* _Exercise prompt_
Count how many lines hold the string "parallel", and give only that number.

——————————

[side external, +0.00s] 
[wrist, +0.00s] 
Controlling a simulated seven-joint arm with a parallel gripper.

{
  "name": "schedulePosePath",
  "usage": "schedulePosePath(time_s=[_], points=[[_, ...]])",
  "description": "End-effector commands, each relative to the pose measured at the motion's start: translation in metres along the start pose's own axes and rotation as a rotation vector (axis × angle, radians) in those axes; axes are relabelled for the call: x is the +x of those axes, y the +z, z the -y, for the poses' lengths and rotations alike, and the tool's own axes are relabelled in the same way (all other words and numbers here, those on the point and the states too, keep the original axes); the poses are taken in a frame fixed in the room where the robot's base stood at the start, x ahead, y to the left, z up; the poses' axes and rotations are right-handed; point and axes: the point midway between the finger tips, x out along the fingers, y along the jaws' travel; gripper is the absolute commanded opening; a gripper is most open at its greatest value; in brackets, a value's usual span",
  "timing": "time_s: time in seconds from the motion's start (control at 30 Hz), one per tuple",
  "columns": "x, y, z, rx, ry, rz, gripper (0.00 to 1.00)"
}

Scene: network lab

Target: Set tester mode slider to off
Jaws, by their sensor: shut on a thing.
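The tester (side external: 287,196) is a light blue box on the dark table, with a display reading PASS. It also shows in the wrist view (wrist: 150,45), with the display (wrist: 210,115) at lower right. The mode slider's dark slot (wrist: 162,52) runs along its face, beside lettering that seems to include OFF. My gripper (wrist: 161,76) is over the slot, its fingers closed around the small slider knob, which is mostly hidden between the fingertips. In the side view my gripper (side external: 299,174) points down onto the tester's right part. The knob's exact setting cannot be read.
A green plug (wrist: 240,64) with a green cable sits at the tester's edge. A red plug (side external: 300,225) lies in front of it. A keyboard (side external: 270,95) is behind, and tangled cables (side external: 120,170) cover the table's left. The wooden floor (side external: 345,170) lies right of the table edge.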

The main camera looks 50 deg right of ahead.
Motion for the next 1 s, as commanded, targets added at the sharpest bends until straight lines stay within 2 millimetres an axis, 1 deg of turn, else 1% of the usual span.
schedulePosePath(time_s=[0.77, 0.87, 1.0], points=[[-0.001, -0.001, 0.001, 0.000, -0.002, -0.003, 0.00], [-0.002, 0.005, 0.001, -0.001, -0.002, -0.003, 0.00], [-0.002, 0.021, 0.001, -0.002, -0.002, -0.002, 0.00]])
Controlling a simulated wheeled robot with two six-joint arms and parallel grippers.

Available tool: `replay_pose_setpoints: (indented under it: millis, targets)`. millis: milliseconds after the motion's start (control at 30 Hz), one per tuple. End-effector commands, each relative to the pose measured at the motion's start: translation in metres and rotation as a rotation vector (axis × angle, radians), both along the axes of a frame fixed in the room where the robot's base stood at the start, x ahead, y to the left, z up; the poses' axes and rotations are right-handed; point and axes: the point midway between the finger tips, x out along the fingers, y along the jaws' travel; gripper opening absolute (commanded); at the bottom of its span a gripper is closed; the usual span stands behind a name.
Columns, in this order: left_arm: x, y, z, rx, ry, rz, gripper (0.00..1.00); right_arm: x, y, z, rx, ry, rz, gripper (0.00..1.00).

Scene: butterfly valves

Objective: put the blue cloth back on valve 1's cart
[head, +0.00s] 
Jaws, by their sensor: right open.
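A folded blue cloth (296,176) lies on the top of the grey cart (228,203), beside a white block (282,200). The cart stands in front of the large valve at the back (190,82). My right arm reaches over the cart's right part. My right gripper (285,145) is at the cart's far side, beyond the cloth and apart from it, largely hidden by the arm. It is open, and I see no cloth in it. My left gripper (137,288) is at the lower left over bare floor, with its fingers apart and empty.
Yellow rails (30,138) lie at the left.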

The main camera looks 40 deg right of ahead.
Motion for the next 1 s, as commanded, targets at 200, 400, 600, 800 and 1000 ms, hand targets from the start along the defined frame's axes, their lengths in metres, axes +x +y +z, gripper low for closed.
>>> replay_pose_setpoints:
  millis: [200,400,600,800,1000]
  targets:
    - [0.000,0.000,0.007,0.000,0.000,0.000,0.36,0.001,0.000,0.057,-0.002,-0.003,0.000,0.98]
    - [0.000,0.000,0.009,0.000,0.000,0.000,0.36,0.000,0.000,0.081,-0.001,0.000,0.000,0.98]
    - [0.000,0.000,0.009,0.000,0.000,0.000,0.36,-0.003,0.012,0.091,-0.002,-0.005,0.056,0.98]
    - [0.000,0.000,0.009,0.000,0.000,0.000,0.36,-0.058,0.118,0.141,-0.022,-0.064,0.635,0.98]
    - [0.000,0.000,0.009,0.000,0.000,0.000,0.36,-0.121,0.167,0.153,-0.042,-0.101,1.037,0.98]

——————————

* _Exercise answer_
2